COLLECTED DATA:
★ ★ ★ ★
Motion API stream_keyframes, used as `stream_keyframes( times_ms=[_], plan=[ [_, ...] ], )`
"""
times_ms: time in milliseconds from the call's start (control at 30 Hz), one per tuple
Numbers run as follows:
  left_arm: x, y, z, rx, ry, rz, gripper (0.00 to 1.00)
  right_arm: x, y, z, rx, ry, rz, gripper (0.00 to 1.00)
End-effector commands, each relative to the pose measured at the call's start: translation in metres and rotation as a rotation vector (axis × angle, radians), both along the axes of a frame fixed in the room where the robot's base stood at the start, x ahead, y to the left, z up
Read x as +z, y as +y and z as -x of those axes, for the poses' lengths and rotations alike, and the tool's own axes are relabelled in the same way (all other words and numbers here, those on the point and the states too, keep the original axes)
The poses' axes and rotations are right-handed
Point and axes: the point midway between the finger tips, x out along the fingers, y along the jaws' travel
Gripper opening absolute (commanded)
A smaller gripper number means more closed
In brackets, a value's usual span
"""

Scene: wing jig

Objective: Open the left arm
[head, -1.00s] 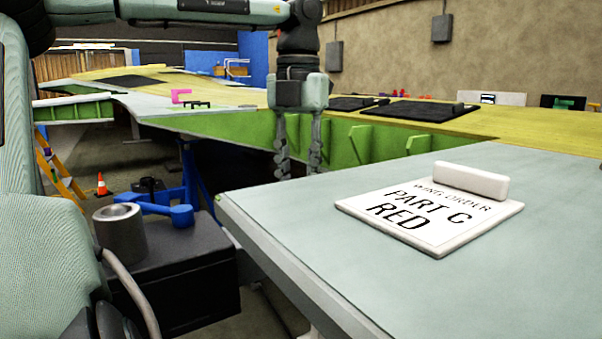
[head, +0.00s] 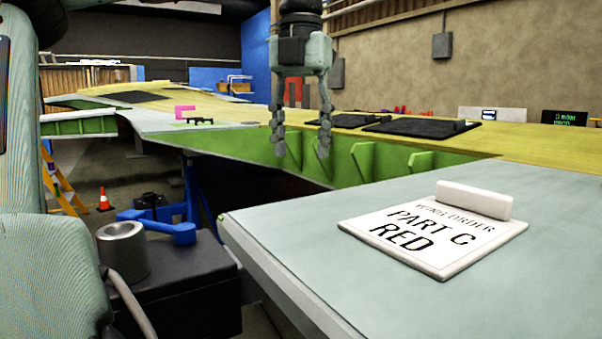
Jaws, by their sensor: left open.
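My left gripper (head: 301,150) hangs down in the upper middle of the head view. Its two grey fingers are apart, with nothing between them. In the picture it overlaps the green ribbed edge of the wing (head: 345,165); I cannot tell its exact distance from it. My right gripper is not in view.
A black box (head: 185,285) with a metal cup (head: 122,250) and a blue tool (head: 165,228) stands at lower left. An orange cone (head: 104,200) stands on the floor.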

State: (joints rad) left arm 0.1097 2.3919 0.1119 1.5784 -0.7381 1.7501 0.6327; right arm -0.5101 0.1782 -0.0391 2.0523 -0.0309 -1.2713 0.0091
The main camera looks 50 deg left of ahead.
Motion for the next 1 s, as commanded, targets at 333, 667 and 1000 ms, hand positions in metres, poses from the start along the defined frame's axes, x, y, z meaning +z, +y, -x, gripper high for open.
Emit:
★ ★ ★ ★
TASK DESCRIPTION: Reproduce exactly the lines above starting at the line containing "The poses' axes" and ending at the line containing "[head, +0.00s]", including both, but not the pictures.

THE RESULT:
The poses' axes and rotations are right-handed
Point and axes: the point midway between the finger tips, x out along the fingers, y along the jaws' travel
Gripper opening absolute (commanded)
A smaller gripper number means more closed
In brackets, a value's usual span
"""

Scene: wing jig

Objective: Open the left arm
[head, -1.00s] 
[head, +0.00s] 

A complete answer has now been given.